Earlier this year, a quarterly journal dedicated to good legal writing honored a Painter judicial opinion as one of the six best in the nation for 2005. He was the only state judge so honored. The other five were federal judges, one of them Justice Antonin Scalia of the U.S. Supreme Court.

"Lawyers need to see that the luminaries of the profession -- the judges, professors and others on the selection committee -- agree that plain English matters," says Painter, who is recognized as an outstanding legal scholar. More than 330 of his decisions have been published nationally.

A veteran of the Hamilton County Municipal Court for 13 years before state service, the judge teaches advanced legal writing as an adjunct professor in the University of Cincinnati College of Law. His "Ohio Driving Under the Influence Law," now in its 15th edition, is the only textbook on DUI in the state.

In "The Legal Writer," Painter discusses a 1946 example from the Ohio Supreme Court -- a 100-word sentence -- to illustrate the necessity for change. It begins, as follows:

The Legal Writer

"The appellant complains that the trial court erred in holding that an attorney at law representing a loan association in the distribution of the proceeds of a loan to be made by such association could refuse to answer questions concerning such distribution on the ground that to answer would disclose ... "

Judge Painter points out that this example is not the worst, and that it "could be translated into plain English fairly easily."

"One problem in law school is that we read older cases by dead judges." he notes. "Of course, [some] were great writers, but most judges are not.

"It is not just that many judges write badly.

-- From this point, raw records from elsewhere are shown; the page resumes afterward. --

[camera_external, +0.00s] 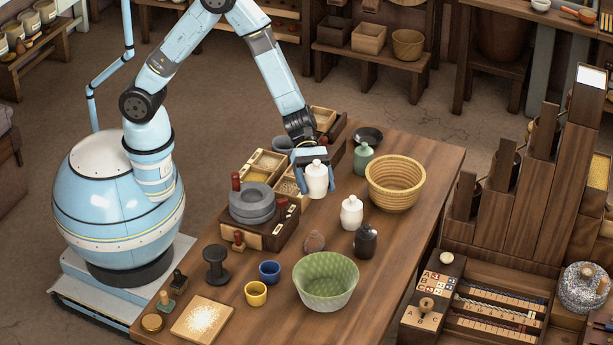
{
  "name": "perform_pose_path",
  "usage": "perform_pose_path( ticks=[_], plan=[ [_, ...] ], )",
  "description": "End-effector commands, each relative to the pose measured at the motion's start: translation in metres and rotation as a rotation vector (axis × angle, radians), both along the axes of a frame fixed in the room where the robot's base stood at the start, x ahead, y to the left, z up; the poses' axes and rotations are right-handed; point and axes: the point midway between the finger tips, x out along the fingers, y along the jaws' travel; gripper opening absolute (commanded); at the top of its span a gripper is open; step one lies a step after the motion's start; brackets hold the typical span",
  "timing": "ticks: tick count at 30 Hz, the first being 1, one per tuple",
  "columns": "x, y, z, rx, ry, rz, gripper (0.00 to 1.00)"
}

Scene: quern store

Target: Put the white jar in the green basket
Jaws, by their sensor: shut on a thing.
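My gripper (317,184) points down and is shut on a white jar (316,177) with a small knobbed top, one finger on each side of it. I cannot tell whether this jar's bottom touches the table. A second, smaller white jar (351,214) stands upright on the table to the right of and nearer than the held one. The green basket (327,287), a round open bowl shape, stands at the near part of the table, well in front of my gripper. Its visible inside looks empty.
A dark jar (365,242) and a brown stone (315,241) lie between gripper and green basket. A wicker basket (395,185) and green bottle (362,160) stand to the right. A quern (252,203) on a wooden box is left. Blue (269,272) and yellow cups (256,293) stand nearer.

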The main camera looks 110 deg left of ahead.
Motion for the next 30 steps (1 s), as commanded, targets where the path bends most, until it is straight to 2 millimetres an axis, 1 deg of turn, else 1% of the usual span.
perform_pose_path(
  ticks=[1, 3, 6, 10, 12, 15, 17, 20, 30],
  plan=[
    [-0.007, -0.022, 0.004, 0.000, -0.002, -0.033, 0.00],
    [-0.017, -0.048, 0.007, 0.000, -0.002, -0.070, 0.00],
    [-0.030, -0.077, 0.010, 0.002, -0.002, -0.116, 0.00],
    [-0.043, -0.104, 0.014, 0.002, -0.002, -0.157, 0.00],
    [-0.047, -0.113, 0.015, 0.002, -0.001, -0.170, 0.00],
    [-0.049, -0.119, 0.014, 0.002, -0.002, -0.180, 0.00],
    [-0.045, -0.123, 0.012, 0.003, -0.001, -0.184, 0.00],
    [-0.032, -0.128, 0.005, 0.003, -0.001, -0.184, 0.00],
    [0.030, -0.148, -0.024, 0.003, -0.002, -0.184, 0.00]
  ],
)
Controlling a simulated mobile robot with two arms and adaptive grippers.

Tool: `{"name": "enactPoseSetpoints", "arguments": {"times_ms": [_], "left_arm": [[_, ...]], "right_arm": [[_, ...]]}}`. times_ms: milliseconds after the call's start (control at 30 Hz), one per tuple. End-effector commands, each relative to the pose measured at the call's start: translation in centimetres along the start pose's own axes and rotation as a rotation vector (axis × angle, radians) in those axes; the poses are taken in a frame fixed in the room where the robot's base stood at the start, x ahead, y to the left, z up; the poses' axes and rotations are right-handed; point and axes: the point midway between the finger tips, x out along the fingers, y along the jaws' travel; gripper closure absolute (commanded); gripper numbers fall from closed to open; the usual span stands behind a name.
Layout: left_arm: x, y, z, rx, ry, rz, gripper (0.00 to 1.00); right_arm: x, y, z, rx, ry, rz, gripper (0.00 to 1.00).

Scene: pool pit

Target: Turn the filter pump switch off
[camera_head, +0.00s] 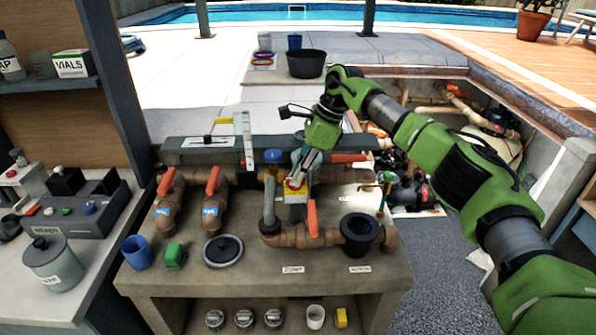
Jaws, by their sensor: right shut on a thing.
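The filter pump switch (294,193) is a small box with a yellow front and some red and white on top. It stands in the middle of the stone bench, among the brown pipes. My right gripper (299,176) reaches in from the right on its green arm and points down at the switch. Its fingers are shut on the top of the switch, where they partly hide the part they hold. The switch's exact position, on or off, is too small to tell. My left gripper does not show.
Pipes with orange-red handles (312,218) rise close around the switch. A black cup-shaped fitting (359,229), a round black lid (223,250), a blue cup (137,252) and a green block (174,256) stand on the bench (225,285). An open pit with pumps lies to the right.

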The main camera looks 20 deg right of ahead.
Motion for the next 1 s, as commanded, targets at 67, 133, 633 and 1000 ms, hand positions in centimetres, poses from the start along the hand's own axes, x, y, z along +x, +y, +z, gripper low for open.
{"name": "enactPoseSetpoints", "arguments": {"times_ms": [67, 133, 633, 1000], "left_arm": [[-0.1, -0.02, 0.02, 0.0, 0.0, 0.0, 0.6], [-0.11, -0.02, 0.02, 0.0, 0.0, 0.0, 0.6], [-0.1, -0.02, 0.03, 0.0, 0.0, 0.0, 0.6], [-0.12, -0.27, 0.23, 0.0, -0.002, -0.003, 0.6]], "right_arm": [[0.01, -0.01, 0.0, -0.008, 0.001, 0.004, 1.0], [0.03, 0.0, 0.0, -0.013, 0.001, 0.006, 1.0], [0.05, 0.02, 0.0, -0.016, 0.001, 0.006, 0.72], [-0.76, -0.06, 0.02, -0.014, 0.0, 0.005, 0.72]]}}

Cases are selected for (law school) casebooks not because they are examples of good writing, or even clarity, but because they illustrate the precepts of law in that course. Even when edited, many of these cases are wordy, redundant and confusing. The inadvertent consequence of reading all this lawspeak and generally bad writing is that it causes the student to internalize it. We think that if judges write this way, then it is the language of the profession -- something to be emulated."

Among the judge's other cautions:

  • The most important step in persuasion is communicating clearly what it is you are trying to persuade the other person to do.
  • If you can't explain the case in 75 words, you do not understand it very well, and neither will your reader. Too often I have seen cases go all the way to appeal without the lawyers having figured out what the case is about.
  • Be concise. The fewer the words, the more memorable the point.
  • Edit, edit, edit and edit again. Typos, bad grammar and misplaced paragraphs simply take away from your argument.
  • Many studies show that legalese (hereinafter, aforesaid, pursuant) is the number one complaint of appellate judges and law clerks. Let's stop writing as if we were using quill pens, slumped over a Dickensian desk.
  • Words are our "parts inventory" in the business of law. The turning of words into a product -- a brief, a trust, an opinion letter -- is not a job of easy assembly. It is art. The more vivid our colors, the sharper our images, the more effective our art.